Cuban missions visited Jamaica in 1973 as a prelude to the establishment of a Cuban Embassy in Jamaica. Diplomatic relations already existed between the two countries.
Jamaicans were uneasy with Castro following the success of the revolution in 1959. That unease had surfaced among the property-owning class in the referendum debate in 1961. It was intensified now with Cuban missiles pointing threateningly at the USA.
The uneasiness about Cuban-type socialist contamination of the body politic in Jamaica grew further when Prime Minister Michael Manley was invited to ride with Fidel Castro in his Ilyushin jet to Algiers for his first meeting of the Non-Aligned Movement in September 1973.
By 1974, Jamaica had become sufficiently involved with Cuba that an exiled group, the Cuban National Front, living in Miami, bombed the Cuban Embassy in Jamaica.
Michael Manley was invited by Fidel Castro to visit Cuba on July 10, 1975, where he made a strong presentation on Jamaican-Cuba solidarity and friendship.
The Jamaica-Cuban relationship had entered a new phase by 1975. Under an agreement aimed at benefiting both countries, the Jamaican-Cuban Joint Commission on Economic, Technical and Cultural Cooperation prepared several projects to be implemented in Jamaica in areas such as agriculture, education, science, health, tourism, housing, shipping and the training of police officers. Many of these projects never materialised, but a project to build secondary schools was undertaken using Cuban manpower. The first school brought a contingent of 280 Cuban workers.
The Jamaica Chamber of Commerce (JCC) and The Daily Gleaner voiced their unease about Cuban presence in the island. The JCC warning that the entry of the Cuban workers could be like a Trojan horse.
A bomb placed in a suitcase to be loaded on a Cuban aircraft exploded at the Norman Manley Airport in Kingston on July 9, 1974.

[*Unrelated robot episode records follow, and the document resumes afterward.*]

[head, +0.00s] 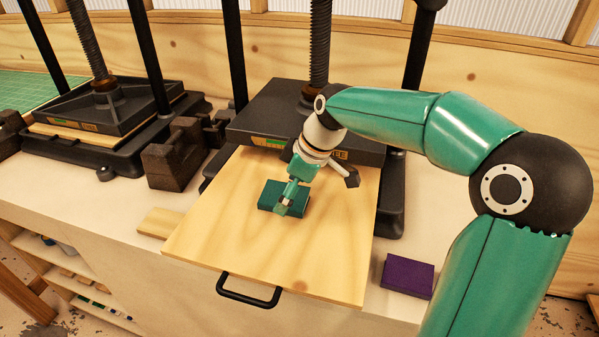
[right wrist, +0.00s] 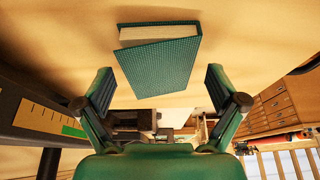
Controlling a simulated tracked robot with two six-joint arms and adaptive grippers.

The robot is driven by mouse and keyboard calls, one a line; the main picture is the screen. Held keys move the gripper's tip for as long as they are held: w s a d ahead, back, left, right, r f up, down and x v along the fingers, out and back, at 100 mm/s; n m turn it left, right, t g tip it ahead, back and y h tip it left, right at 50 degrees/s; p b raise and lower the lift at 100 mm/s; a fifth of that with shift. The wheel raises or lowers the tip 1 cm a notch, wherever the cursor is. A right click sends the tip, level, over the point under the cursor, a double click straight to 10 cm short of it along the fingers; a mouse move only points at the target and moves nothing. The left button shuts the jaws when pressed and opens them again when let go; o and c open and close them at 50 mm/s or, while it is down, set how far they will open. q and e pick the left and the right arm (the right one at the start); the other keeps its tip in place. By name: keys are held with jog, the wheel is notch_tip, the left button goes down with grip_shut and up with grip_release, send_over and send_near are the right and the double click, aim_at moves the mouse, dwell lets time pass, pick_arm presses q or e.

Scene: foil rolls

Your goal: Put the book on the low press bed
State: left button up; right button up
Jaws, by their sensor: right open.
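A teal cloth-covered book (head: 268,196) lies on the pulled-out wooden press bed (head: 222,238), near its middle, in front of the black press plate. The book (right wrist: 162,62) also shows in the right wrist view, with its pale page edge visible. My right gripper (head: 285,206) is over the book and hides part of it in the head view. In the right wrist view its two fingers (right wrist: 158,84) are spread wide, with the book beyond and between them and a gap on each side. My left gripper is not in view.
The bed has a black handle (head: 248,291) at its front. A purple block (head: 408,276) lies to its right, and a small wooden piece (head: 160,223) to its left. Dark weights (head: 175,155) and a second press (head: 100,115) stand at the left. The bed's front is clear.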

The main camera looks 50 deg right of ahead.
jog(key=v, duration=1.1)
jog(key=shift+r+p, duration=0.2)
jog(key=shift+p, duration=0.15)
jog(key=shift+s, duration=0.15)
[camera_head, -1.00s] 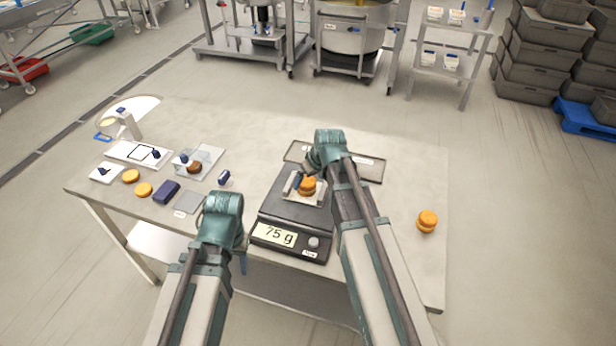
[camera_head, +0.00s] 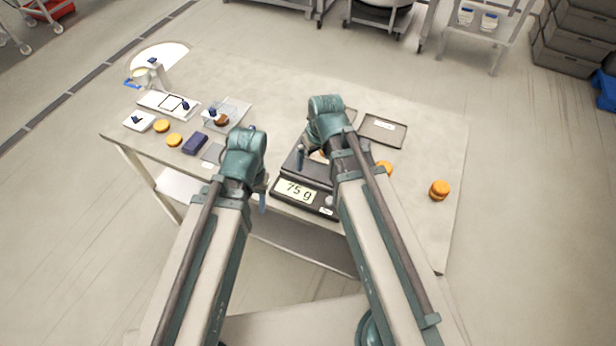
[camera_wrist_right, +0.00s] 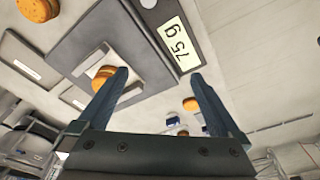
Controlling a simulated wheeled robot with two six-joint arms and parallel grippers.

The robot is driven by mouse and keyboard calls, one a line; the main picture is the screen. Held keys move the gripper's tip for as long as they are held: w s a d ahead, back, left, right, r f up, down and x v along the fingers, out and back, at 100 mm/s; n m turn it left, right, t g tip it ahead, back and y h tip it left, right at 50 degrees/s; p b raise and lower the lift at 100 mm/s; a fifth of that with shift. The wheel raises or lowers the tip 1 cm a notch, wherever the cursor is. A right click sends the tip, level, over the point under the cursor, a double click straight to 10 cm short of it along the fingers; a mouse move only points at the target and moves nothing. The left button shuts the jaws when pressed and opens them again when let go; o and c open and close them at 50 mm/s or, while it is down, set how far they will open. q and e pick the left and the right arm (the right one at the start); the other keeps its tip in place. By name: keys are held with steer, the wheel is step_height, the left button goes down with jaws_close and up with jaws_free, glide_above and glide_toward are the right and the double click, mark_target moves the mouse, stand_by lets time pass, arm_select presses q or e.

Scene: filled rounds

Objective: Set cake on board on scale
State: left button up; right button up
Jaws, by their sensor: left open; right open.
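The black scale (camera_head: 323,207) stands at the table's front and its display reads 75 g. In the right wrist view the orange filled cake (camera_wrist_right: 103,78) sits on a light board (camera_wrist_right: 88,66) on the scale (camera_wrist_right: 110,25). My right arm mostly hides cake and board in the head view. My right gripper (camera_wrist_right: 160,75) is open above the scale; the cake shows beyond its left finger and is not between the fingers. My left gripper (camera_head: 263,198) is open and empty at the table's front edge, left of the scale.
A dark tray (camera_head: 382,130) lies behind. Round shells (camera_head: 174,140), a navy block (camera_head: 195,144) and white trays (camera_head: 169,105) fill the left side. The back middle is clear.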

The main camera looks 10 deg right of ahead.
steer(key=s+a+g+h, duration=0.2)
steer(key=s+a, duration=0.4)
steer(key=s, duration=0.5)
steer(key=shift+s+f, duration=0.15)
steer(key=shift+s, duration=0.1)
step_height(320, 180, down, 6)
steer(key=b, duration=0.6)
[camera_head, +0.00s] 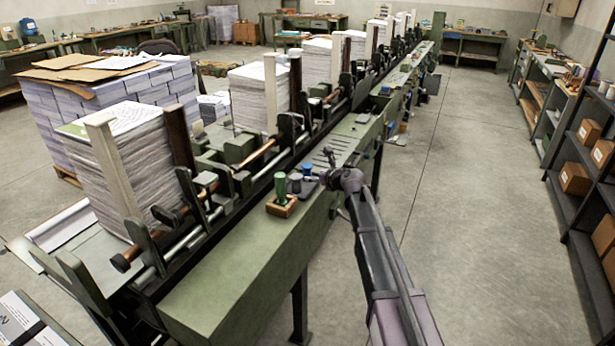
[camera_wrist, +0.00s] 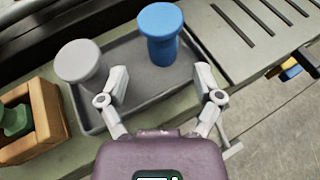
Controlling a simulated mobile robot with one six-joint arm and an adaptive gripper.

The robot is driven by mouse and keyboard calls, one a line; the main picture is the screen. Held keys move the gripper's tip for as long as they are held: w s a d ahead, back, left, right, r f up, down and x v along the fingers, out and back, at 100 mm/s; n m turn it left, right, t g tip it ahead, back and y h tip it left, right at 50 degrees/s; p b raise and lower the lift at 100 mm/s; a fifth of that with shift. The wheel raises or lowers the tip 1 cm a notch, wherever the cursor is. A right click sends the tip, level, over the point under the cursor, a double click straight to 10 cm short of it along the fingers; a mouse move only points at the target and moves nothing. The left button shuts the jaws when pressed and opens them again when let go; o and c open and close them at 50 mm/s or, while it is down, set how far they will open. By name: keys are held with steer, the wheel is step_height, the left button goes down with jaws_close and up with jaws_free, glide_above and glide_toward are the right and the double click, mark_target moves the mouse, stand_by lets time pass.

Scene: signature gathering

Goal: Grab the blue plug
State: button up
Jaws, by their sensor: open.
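The blue plug (camera_wrist: 161,38) stands upright in a shallow grey tray (camera_wrist: 150,90) in the wrist view, top centre. A grey plug (camera_wrist: 80,64) stands to its left in the same tray. My gripper (camera_wrist: 162,82) is open and empty, its two fingers spread on the near side of the blue plug, apart from it. In the head view my gripper (camera_head: 333,178) is over the green bench's right edge, just right of the tray.
A wooden block (camera_wrist: 38,125) with a green plug (camera_wrist: 14,121) sits left of the tray. The slotted bench top (camera_wrist: 262,30) lies to the right. Tall paper stacks (camera_head: 125,165) line the machine. The floor right of the bench (camera_head: 460,200) is clear.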

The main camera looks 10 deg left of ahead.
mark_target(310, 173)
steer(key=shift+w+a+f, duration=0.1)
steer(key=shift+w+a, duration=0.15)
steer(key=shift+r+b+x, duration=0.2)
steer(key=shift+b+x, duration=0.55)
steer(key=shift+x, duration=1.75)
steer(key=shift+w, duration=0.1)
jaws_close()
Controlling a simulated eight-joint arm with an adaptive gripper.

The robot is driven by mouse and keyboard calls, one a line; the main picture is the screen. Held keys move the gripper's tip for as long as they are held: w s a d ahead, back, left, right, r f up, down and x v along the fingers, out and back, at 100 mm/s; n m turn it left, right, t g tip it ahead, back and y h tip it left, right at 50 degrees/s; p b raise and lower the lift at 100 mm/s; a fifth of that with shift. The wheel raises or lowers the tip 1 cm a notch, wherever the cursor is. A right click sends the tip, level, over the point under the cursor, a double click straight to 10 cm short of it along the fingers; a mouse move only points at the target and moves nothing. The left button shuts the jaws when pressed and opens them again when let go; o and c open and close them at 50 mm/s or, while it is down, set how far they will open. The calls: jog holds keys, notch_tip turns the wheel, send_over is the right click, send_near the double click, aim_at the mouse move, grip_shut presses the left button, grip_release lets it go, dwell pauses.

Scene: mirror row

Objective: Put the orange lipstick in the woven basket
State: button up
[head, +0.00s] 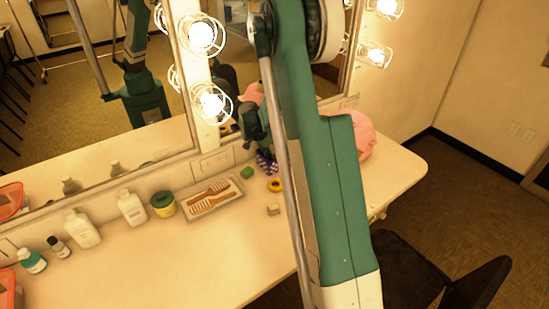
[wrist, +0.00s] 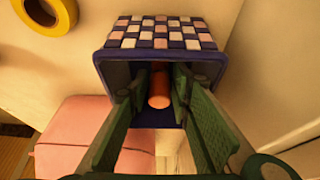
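The woven basket (wrist: 165,33) has a blue rim and blue, white and pink checks. In the wrist view I look into its open mouth. The fingertips and the lipstick are inside the basket's mouth; whether the lipstick touches the basket floor is hidden. The lipstick cannot be made out there.
A tray with combs (head: 210,199) and several bottles stand to the left. A pink object (head: 365,135) is behind my arm. The mirror stands close behind.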

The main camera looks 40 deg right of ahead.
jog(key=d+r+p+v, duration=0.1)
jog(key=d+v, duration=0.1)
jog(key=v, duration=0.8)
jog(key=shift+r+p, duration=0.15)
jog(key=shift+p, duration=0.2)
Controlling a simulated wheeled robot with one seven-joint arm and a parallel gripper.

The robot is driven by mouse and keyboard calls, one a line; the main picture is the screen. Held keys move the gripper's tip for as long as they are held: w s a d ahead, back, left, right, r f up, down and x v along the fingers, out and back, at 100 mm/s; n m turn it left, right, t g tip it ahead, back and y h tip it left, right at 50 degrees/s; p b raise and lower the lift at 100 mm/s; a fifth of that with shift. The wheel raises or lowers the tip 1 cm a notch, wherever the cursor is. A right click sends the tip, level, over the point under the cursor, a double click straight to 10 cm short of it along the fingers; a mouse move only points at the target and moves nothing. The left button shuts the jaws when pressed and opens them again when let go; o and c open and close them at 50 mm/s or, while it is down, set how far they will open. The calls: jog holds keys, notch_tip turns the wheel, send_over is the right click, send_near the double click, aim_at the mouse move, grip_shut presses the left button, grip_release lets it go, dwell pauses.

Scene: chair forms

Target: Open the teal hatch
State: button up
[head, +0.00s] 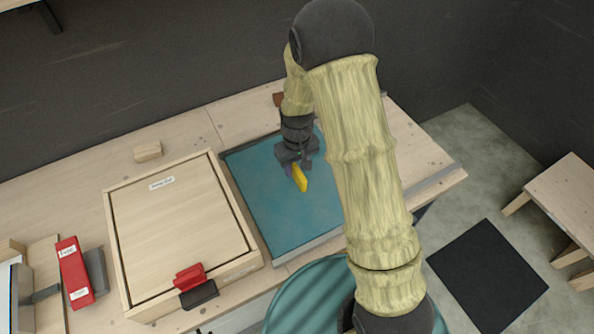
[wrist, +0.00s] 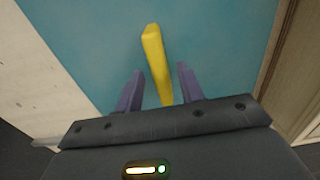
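The teal hatch (head: 283,215) is a flat teal panel lying level with its grey frame on the wooden bench, in the middle of the head view. A yellow handle (head: 300,179) stands on it. My gripper (head: 298,166) is over the hatch at the handle. In the wrist view, the teal surface (wrist: 85,45) fills most of the picture. The yellow handle (wrist: 154,55) runs between the two purple fingers of my gripper (wrist: 159,82), with a gap on each side. The fingers are apart and hold nothing. My arm hides the hatch's right part.
A wooden lid with a red handle (head: 190,276) sits in a box frame (head: 111,237) left of the hatch. A red block (head: 74,272) lies further left and a small wooden block (head: 147,151) behind. A dark mat (head: 487,277) and wooden stool (head: 565,205) are at right.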

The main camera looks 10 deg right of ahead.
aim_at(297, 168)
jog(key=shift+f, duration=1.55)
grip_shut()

On August 24, The Daily Gleaner reprinted an article published in Manchester, England, on August 6, stating that "an increasing number of Cubans are arriving in Jamaica to help the left-wing government ... and are arousing concern from the Opposition and middle-class residents ... . It is not clear how many Cubans are in Kingston; Newsweek Magazine says 300, but unconfirmed reports said nearer 3,000." The truth was nearer to 500.
From the end of 1975, there was less convincing required to identify the design of Manley's policy as one of establishing a deeper Cuban and Soviet connection. Those who cared little about such relationships, mostly among the working class and rural communities, welcomed the announcement of a visit by Fidel Castro to Jamaica.
The event was greeted like a visit by a great celebrity but with that special fervour reserved for a leader who was seen to be 'helping poor people'. Middle-class and business interests were not in that category. Where they failed to react promptly to the statement by Manley in the House of Representatives one year previously, November 20, 1974, from lack of understanding or a desire to wait and see, there was no need for further delay in coming to an understanding that Jamaica was being, or to be, radically reformed in the socialist-communist direction.
The sharp swing to the Left was not all that was causing deep anxiety among this influential group of opinion makers, employers and investors. The economy was rapidly reversing its path of strident economic growth, which it had experienced between the middle of the 1960s up to the change of government in 1972, and the settling in of the new government in 1973.
This swing away from economic to social development was characteristic of the socialist ideology. Not that it was deliberate, but it was inevitable under the repression that socialist countries had to use to keep the population in line while the economy deteriorates.
Castro's repression and detention of dissidents was what transformed his revolution from an escape to freedom to another dictatorship. This was a great disappointment to many countries and people who thought that once the corrupt Batista regime was overthrown, Cuba would be free.
The US embargo of trade with Cuba made life more financially difficult. Wages fell dramatically; the cost of basic items were beyond the reach of most Cubans; pork, cheese and beans were the monotonous diet of the people.
As the 'new Cuba' grew abroad, Castro succeeded in broadening education to encompass all students; likewise, he established a first-rate health system. Both were free and helped to modify the ugly image the revolution had developed as a state that imprisoned all dissenters, largely without trial.
Nonetheless, despite the conditions in Cuba, Castro provided four high schools for Jamaica built by Cuban workers and sent doctors and nurses to bolster Jamaica's failing health system. Jamaicans were impressed and pleased. But they were also more and more displeased at the Cuban institutions of repression like the Home Guards and Pioneer Corps, which were established by its government for political control of the people.
The fear was that Manley, who had established himself as Castro's 'passero' with whom he would "walk to the mountain top", would try to replicate these political units of repression in Jamaica.
This was tried, as feared, but became limp and useless to the people who were paying less attention to Manley because of their preoccupation with the lack of food and other basic items, closed factories, higher costs and galloping unemployment.
Castro, though fighting greater travails, continued his revolution, which still thrived until he died at 90 years old, an unrelenting socialist revolutionary leader, arguably the last of his breed.
It is not for us to say his revolution was wrong. When there is no democratic system for change, revolution would be the only course, and he used it for good and evil purposes.
I was one of Castro's principal critics and adversaries in the region. I did not value him for his mind filled with false premises, but for the courage of his heart. His legacy is that history will never forget him.